I watched The Aviator this weekend. If you haven't seen it, I highly recommend it (and you might want to skip the next few paragraphs, as there are small spoilers ahead). The film tells the story of movie producer and airline tycoon Howard Hughes. At the film's peak, Hughes (played by Leonardo DiCaprio) has just encountered a near-fatal plane crash during a test flight for a potential military plane. Upon failing to deliver the military plane he was contracted to create, the government deployed an investigation against Hughes, accusing him of war profiteering. The investigation included a very intrusive combing of his house and assets. This event triggered Hughes' already fragile mental state. His OCD got worse, he became increasingly paranoid, and eventually ended up locking himself in his own screening room for three months. At this time, a competing airline offered a proposition for Hughes: sell his airline and the investigation will go away. In other words, give up. Hughes proudly refused, but soon realized that he had been subpoenaed and will be forced to go in front of Congress despite his clearly psychological illness. If he failed to properly defend himself, he would lose everything: his company, his fortune and most-importantly to Hughes himself, his clean reputation. In fact, tabloids had already started to spread rumors that he was crazy, fatally ill or even dead. Everything was on the line for Hughes.
With a little help from his ex-girlfriend, Ava Gardner, Hughes composed himself. He left his recluse, he shaved his scraggly beard and fought off his debilitating compulsions. Hughes eventually showed in front of Congress, still slightly crippled from the plane crash. But, instead of acting like a victim, he countered by accusing a Senator of bribery and showed to the world that he is still a smart, cunning man. The investigation was dropped and Hughes' reputation was left unharmed. After the hearing, Hughes completed his greatest masterpiece: The enormous H-4 Hercules transport aircraft.
Hughes was able to overcome his severe mental illness and injuries sustained in a plane crash to save his company and his image. The Lions had a chance to do the same.
On Thanksgiving, the Lions plane crashed into the mountain, leaving them ailing, both mentally and physically. They lost the services of Chris Houston, Louis Delmas, and Kevin Smith. Ndamukong Suh lost his sanity, stomped a guy and left for Portland (where he proceeded to get into a more literal automobile accident). It didn't take long before the media started damaging the Lions' name.

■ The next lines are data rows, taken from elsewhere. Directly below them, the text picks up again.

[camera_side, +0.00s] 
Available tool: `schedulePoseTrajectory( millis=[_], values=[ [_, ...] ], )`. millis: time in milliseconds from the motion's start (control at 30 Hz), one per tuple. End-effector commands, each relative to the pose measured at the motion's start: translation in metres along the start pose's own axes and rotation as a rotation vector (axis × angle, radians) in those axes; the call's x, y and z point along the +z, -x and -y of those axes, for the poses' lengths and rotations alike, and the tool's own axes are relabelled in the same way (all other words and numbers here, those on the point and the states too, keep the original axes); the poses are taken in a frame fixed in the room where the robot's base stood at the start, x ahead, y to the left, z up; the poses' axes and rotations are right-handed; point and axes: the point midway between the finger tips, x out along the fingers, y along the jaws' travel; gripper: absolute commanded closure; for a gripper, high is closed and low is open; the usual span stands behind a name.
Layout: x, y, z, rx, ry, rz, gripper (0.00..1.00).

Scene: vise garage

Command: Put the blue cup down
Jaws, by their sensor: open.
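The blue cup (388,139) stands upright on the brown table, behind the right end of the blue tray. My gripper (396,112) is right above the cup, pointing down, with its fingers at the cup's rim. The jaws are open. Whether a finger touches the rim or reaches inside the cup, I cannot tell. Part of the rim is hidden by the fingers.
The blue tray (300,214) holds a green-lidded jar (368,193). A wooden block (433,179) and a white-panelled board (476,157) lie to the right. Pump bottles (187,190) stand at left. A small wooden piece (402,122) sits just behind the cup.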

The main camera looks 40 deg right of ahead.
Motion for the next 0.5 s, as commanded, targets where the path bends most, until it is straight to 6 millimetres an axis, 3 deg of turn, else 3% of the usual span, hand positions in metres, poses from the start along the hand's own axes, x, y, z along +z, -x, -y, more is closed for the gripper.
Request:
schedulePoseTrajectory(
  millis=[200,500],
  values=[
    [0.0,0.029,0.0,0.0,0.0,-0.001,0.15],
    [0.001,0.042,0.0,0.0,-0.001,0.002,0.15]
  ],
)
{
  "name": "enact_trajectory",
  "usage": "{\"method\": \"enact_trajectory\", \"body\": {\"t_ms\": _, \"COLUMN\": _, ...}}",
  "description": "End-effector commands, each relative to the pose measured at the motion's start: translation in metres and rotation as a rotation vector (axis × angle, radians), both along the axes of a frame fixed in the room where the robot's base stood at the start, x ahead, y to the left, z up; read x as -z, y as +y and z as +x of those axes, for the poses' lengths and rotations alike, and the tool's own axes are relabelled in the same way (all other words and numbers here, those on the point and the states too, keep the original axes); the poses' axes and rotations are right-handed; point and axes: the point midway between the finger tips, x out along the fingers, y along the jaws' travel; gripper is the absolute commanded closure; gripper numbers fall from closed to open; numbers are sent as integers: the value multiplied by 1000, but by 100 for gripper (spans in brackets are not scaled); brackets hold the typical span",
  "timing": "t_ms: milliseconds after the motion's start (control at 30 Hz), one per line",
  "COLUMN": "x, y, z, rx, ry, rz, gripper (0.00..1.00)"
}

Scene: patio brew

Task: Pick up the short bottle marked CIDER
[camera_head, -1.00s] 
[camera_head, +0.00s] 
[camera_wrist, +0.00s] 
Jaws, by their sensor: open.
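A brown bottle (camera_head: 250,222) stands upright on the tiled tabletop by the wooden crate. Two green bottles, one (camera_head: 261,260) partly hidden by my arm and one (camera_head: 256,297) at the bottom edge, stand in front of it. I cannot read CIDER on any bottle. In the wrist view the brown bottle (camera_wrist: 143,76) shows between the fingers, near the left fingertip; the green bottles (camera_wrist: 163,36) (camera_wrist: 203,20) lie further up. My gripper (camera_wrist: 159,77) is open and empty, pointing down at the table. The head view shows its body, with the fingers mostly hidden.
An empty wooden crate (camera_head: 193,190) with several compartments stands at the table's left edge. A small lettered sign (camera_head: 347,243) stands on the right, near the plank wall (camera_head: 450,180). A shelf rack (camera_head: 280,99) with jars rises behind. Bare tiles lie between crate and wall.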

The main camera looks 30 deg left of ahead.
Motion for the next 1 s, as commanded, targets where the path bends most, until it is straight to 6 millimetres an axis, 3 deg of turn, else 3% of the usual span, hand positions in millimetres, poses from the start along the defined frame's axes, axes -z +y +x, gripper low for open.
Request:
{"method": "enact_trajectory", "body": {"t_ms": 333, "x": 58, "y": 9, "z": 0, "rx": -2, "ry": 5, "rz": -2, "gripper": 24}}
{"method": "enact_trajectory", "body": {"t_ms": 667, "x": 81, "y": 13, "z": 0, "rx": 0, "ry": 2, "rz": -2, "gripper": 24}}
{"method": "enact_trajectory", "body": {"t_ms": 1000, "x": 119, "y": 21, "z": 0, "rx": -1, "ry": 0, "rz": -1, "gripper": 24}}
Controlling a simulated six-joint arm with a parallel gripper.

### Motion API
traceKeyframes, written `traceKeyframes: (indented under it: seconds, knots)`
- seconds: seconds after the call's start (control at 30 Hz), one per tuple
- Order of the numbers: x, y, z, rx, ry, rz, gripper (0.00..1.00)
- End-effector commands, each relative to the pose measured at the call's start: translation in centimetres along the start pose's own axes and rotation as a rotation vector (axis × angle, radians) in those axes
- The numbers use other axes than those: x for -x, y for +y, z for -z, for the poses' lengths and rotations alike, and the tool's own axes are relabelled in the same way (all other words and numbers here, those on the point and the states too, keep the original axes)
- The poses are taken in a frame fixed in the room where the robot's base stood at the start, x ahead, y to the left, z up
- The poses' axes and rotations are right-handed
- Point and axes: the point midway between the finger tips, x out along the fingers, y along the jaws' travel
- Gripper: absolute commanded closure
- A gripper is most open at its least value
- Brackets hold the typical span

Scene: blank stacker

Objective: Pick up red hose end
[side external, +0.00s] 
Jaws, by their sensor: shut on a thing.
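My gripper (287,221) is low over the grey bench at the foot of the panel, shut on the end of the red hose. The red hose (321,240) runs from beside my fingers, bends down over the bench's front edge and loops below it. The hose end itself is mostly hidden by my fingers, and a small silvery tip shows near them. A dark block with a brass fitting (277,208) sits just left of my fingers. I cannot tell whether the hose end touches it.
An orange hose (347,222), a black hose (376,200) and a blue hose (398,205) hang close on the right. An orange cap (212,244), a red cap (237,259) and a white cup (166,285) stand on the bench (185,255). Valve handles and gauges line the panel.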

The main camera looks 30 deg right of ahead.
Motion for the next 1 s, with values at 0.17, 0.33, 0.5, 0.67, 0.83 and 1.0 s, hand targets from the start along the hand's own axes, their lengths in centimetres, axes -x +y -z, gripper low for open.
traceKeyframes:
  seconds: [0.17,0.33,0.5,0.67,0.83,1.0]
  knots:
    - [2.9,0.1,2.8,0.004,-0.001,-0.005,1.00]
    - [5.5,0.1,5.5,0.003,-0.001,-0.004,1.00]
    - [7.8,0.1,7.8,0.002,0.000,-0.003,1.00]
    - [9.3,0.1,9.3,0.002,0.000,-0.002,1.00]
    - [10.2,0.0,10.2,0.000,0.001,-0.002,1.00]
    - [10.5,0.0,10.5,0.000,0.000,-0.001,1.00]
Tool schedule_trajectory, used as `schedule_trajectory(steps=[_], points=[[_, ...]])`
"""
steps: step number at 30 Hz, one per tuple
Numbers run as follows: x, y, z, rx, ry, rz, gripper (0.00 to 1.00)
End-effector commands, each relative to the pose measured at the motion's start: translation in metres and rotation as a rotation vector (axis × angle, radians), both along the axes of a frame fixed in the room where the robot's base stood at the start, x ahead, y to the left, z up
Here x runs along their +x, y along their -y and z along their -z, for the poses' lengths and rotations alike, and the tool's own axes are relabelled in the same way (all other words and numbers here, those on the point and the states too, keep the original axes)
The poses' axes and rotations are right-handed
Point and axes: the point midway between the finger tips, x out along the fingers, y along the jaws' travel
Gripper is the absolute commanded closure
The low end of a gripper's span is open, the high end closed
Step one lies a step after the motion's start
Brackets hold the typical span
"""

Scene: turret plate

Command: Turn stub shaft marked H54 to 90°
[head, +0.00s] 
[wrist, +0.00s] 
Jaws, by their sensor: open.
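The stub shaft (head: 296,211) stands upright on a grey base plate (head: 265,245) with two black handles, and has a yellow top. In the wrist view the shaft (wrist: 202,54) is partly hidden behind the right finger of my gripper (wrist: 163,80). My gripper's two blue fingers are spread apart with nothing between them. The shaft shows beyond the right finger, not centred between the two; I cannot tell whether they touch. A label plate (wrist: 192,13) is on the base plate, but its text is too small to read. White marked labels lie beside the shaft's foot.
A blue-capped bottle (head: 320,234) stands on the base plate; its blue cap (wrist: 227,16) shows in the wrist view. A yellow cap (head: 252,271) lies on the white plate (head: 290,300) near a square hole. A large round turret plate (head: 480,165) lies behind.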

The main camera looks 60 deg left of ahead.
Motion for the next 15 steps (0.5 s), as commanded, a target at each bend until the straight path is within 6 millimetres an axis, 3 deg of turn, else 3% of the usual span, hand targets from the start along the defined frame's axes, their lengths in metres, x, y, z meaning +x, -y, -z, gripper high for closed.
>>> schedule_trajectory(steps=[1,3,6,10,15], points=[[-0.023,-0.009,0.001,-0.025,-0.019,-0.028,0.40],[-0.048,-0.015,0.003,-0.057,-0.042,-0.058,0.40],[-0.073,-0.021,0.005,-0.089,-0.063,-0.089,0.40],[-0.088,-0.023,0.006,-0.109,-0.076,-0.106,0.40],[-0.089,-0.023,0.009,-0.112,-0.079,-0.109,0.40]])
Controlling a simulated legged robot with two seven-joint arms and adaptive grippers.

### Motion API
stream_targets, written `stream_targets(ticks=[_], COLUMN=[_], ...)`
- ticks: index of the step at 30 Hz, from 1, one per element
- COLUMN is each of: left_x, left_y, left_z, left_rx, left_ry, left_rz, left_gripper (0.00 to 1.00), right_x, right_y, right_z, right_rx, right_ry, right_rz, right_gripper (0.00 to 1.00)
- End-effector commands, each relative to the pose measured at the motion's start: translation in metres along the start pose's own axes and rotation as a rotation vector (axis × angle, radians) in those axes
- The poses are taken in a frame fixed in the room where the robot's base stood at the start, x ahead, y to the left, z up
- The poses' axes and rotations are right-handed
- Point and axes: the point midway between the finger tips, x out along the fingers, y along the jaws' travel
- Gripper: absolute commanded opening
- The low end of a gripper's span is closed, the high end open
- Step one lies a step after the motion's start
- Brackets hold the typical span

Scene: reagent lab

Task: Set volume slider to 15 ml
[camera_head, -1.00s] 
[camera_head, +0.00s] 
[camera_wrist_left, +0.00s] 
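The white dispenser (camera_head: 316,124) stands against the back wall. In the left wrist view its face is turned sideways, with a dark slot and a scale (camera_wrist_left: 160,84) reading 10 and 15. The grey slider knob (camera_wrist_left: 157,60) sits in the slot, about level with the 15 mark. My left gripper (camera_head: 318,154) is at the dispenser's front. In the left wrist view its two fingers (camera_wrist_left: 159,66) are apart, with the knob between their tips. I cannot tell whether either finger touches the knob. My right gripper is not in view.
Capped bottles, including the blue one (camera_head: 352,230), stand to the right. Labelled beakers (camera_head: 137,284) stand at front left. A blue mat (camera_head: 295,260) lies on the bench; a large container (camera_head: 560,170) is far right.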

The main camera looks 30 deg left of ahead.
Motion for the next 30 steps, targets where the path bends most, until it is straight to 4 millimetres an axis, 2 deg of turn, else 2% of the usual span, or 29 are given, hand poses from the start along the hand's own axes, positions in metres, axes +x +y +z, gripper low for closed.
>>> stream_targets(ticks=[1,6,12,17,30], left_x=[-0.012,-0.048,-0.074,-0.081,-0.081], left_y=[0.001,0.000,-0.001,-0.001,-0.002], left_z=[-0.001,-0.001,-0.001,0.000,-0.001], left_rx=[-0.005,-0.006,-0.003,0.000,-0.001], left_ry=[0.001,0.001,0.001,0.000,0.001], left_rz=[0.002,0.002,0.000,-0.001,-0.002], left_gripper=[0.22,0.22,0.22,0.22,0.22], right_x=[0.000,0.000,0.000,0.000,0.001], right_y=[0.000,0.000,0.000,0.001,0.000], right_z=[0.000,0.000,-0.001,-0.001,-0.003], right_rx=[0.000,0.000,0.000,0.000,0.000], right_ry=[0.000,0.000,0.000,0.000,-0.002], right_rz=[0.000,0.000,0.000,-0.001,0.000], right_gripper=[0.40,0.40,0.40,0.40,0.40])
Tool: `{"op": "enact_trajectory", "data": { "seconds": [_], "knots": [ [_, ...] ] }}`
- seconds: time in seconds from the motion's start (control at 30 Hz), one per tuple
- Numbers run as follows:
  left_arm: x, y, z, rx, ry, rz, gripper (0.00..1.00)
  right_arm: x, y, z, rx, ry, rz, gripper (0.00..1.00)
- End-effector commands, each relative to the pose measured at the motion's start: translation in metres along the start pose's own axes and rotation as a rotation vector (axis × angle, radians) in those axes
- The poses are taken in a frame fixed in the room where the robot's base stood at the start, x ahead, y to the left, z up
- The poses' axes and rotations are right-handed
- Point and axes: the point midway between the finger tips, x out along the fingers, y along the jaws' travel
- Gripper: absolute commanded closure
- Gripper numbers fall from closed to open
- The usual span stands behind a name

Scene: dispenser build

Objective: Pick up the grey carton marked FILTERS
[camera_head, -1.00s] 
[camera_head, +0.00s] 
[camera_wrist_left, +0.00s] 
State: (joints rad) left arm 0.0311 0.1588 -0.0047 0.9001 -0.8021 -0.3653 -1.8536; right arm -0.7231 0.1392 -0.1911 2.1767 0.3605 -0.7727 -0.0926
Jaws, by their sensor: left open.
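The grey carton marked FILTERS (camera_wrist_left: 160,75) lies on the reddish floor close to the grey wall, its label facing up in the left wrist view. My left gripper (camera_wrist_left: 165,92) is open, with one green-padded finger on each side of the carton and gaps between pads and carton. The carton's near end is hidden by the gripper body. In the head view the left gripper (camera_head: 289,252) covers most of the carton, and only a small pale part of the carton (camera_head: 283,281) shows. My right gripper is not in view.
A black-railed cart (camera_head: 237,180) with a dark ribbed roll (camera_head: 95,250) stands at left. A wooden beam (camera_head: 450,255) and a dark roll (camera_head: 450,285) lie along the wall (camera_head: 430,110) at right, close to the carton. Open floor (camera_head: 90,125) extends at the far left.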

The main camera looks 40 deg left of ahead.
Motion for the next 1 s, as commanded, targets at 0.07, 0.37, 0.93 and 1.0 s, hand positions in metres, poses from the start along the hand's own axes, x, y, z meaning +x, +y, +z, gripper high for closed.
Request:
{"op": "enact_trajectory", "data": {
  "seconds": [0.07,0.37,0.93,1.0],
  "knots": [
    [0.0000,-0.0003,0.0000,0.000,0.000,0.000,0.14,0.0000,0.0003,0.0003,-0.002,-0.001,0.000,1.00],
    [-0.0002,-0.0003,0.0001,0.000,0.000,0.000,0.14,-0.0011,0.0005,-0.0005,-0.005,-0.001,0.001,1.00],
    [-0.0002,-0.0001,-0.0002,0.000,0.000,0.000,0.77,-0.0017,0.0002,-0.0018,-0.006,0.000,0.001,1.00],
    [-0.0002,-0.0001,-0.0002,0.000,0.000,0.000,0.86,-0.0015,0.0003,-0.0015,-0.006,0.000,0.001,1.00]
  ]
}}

But the Lions had the same opportunity to rebound and save their public image. For a second consecutive week, the Lions were forced to face the entire nation. They had the ideal opportunity to take down a powerful entity and change the discourse of the season, even if the public had already made up their mind. A Lions victory would put the Suh incident in the rear-view mirror and have the media start focusing their Lions' coverage on playoffs and not on reputation. The Lions could complete their own masterpiece: a three year journey from perfect imperfection to playoffs. Instead, they did the absolute opposite. They reinforced the negative public opinion, exposed their vulnerable psyche once again, and hurt their chances to ever recover.
What was amazing about last night's meltdown was that, despite the numerous errors in the first three quarters of the game, the Lions STILL had the opportunity to control their destiny. Down only seven and now getting the ball, Stefan Logan returned a punt to the Lions' 33-yard line. But, again, the Lions' mental illness reared its ugly head and Logan lost the team 15 yards with a flick of a ball. The Lions proceeded to drive down the field, only to stall and miss a 55-yard field goal. Probably could have used those 15 yards there. In the end, the Lions' handicap cost them over 100 yards in penalties and, likely, a win. Additionally, they laid out the blueprint for defeating the Lions: frustrate them, then sit back and watch the impending psychological meltdown.
In the final scene of The Aviator, Hughes is celebrating the flight of his amazing Hercules. In the midst of handshaking, toasting and planning for his future successes, his compulsions begin to seep through his core, proving he can never fully escape who he is. Hughes' assistants quickly escort him out of public view and salvage his image once again. The Lions, too, cannot (and should not) escape their true identity. They are a tough, angry team, and there's no escaping that. But Jim Schwartz needs to do his part in concealing the truth. He needs to follow through with his promise and escort mentally ill players to the bench, before it ruins Schwartz's reputation and organization.